Heating and cooling can account for as much as half of the energy used in your home. Making smart decisions about your home’s heating, ventilating, and air conditioning (HVAC) system can have a big effect on your comfort — and your utility bills. Steps can be taken to increase the efficiency of your heating and cooling system in your home.
Regularly change your air filter
Check your filter every month, especially during heavy use months (winter and summer). If the filter looks dirty after a month, change it. At a minimum, change the filter every 3 months. A dirty filter can slow down the air flow and make the system work harder to keep you warm or cool in addition to wasting energy.
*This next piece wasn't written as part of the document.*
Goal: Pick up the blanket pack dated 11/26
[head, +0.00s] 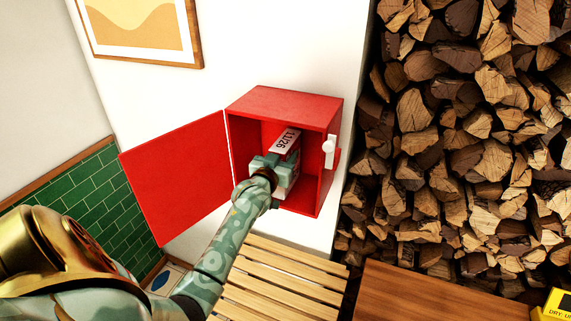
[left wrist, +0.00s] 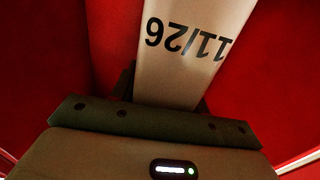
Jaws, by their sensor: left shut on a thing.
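The blanket pack dated 11/26 (head: 287,140) is a pale pack inside the open red wall cabinet (head: 290,104). Its date also shows upside down on the pack in the left wrist view (left wrist: 190,45). My left gripper (head: 275,162) reaches into the cabinet and is shut on the pack. In the left wrist view the gripper (left wrist: 168,95) has dark fingers at both sides of the pack, partly hidden. My right gripper is not in view.
The red cabinet door (head: 175,180) stands open to the left. A white handle (head: 329,150) is on the cabinet's right side. A slatted wooden bench (head: 275,285) is below. Stacked firewood (head: 460,130) fills the right. A yellow box (head: 558,305) sits at the lower right corner.
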Clean filters will prevent dust and dirt from building up in the system causing expensive maintenance or early system failure.
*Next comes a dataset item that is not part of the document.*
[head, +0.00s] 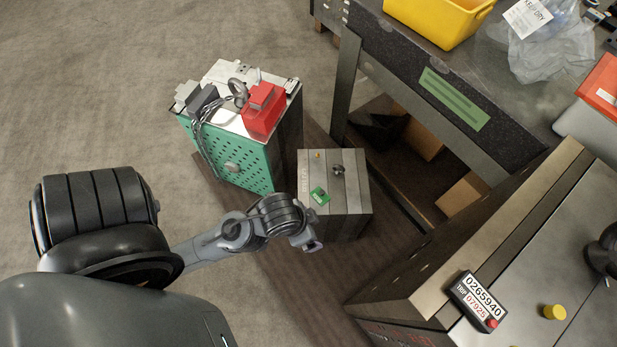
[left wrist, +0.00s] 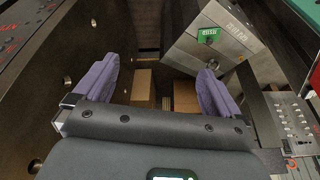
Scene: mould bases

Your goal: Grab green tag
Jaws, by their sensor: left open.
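The green tag (head: 320,196) lies on the top of a small grey steel mould block (head: 352,202), near its front left part. In the left wrist view the green tag (left wrist: 208,36) shows at the upper right, on the block's face. My left gripper (head: 308,238) is beside the block's lower left corner in the head view, apart from the tag. In the left wrist view its two purple-grey fingers (left wrist: 157,78) are spread wide with nothing between them. The tag lies beyond the right finger. I cannot make out my right gripper.
A green perforated mould unit (head: 228,154) with a red block (head: 264,109) and chain stands behind left of the block. A large mould base (head: 540,240) with a counter (head: 476,302) stands at right. A workbench (head: 420,90) with a yellow bin (head: 432,20) is behind.
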Tune up your HVAC equipment yearly
Yearly tune-ups of your heating and cooling system can improve efficiency and comfort.
Install a programmable thermostat
Programmable thermostats are ideal for people who are away from home during set periods of time throughout the week. Through proper use of pre-programmed settings, a programmable thermostat can save you about $180 every year in energy costs.
Seal your heating and cooling ducts
Sealing and insulating ducts improves the efficiency of your heating and cooling system by as much as 20 percent.
If your HVAC equipment is more than 10 years old or not keeping your house comfortable. If it is not performing efficiently or needs upgrading, consider replacing it with a unit that has earned the ENERGY STAR. Depending on where you live, replacing your old heating and cooling equipment with ENERGY STAR qualified equipment can cut your annual energy bill by nearly $200. But before you invest in a new HVAC system, make sure that you have addressed the big air leaks in your house and the duct system. Sometimes, these are the real sources of problems rather than your HVAC equipment. Ask about Proper Installation of your new equipment
Replacing your old heating and cooling equipment with new, energy-efficient models is a great start. But to make sure that you get the best performance, the new equipment must be properly installed. In fact, improper installation can reduce system efficiency by up to 30 percent — costing you more on your utility bills and possibly shortening the equipment’s life.